Of greatest concern, is the threat of forest fires, when there is a lack of snow to maintain soil moisture. And without adequate snow at mid-elevations, the creeks may not have enough water to flow during the summer. Throughout the Shuswap, thousands of rural residents depend on these creeks for their domestic and farm water supplies. Unless there are substantial snow falls in February and March, these creeks could run dry long before the summer is over.
While it is important to keep up the pressure on politicians and decision-makers around the world to take actions to reduce carbon emissions and other greenhouse gases, it is also necessary to consider and implement climate change adaptation measures. With climate change, there will be more extreme weather patterns that could mean an increase in drier than normal and wetter than normal years. Consequently, any industry or activity that is weather dependent now requires options or alternatives.
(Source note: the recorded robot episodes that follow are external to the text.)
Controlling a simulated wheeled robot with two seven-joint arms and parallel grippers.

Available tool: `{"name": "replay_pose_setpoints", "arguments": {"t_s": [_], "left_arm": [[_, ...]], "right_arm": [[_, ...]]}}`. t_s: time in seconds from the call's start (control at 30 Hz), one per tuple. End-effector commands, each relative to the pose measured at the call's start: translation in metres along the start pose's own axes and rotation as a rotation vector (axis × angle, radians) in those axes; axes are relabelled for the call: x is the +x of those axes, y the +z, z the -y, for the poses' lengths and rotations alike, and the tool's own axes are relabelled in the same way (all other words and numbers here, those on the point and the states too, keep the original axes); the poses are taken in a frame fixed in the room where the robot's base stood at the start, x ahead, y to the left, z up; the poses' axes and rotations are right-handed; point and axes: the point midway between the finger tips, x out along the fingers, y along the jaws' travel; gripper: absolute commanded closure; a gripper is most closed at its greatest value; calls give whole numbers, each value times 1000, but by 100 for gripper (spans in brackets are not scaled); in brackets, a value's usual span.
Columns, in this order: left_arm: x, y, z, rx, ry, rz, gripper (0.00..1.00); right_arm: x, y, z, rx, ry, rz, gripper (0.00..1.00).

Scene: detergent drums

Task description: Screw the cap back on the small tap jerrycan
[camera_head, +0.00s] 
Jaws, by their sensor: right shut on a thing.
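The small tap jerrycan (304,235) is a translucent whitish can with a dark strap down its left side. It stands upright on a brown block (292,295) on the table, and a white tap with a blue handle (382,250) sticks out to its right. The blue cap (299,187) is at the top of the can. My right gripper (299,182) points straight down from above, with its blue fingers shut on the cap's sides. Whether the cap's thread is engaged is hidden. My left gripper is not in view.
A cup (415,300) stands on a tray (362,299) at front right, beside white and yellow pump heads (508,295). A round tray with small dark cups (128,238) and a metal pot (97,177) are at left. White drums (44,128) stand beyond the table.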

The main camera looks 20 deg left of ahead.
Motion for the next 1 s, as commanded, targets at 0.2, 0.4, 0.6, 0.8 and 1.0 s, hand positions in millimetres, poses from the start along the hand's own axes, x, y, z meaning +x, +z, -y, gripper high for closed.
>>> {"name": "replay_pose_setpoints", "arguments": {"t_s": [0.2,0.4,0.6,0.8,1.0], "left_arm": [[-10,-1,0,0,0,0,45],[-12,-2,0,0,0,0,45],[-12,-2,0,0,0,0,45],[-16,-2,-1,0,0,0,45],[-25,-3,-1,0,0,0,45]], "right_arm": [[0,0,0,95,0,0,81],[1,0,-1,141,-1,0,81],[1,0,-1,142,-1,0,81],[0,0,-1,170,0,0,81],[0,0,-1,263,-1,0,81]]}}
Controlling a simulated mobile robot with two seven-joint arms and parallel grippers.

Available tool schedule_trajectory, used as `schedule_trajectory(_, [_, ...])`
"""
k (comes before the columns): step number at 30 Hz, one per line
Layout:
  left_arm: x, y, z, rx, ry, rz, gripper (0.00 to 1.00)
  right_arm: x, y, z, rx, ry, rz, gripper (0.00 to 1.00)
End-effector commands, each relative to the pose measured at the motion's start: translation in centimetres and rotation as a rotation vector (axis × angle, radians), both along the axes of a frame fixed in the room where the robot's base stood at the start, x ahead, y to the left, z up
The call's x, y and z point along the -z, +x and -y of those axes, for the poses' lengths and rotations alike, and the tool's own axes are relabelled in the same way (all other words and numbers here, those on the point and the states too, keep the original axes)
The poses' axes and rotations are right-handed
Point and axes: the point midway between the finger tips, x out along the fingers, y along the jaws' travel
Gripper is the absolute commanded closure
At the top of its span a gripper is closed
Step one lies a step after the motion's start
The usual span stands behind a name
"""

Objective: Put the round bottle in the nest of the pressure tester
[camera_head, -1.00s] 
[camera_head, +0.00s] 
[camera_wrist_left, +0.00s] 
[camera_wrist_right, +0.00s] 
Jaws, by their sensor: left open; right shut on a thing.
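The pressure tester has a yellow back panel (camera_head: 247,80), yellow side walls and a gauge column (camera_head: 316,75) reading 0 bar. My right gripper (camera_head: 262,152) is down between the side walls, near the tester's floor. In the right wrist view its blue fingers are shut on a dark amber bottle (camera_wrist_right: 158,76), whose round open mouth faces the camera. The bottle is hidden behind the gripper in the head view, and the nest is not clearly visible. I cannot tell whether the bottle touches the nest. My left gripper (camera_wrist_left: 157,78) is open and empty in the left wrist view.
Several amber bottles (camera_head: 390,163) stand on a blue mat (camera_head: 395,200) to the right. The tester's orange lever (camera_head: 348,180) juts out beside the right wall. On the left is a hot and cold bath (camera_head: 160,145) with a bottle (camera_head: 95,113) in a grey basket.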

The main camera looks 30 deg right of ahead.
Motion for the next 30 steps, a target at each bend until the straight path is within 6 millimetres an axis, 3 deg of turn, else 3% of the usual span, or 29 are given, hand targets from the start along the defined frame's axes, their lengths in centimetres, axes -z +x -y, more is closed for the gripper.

As well, land and resource management should reflect the need to be prepared for the extremes.
Adaptation measures for the Shuswap could include better fire-proofing around communities, drilling wells and adding more water storage, protecting higher elevation lakes for their water storage potentials, considering different crops for agriculture, devising better road maintenance techniques to cope with more frost heaves and extreme rain events, and avoiding development in flood plains. This year’ green lawns in January could well be a harbinger for a very different future climate, for which some foresight is needed.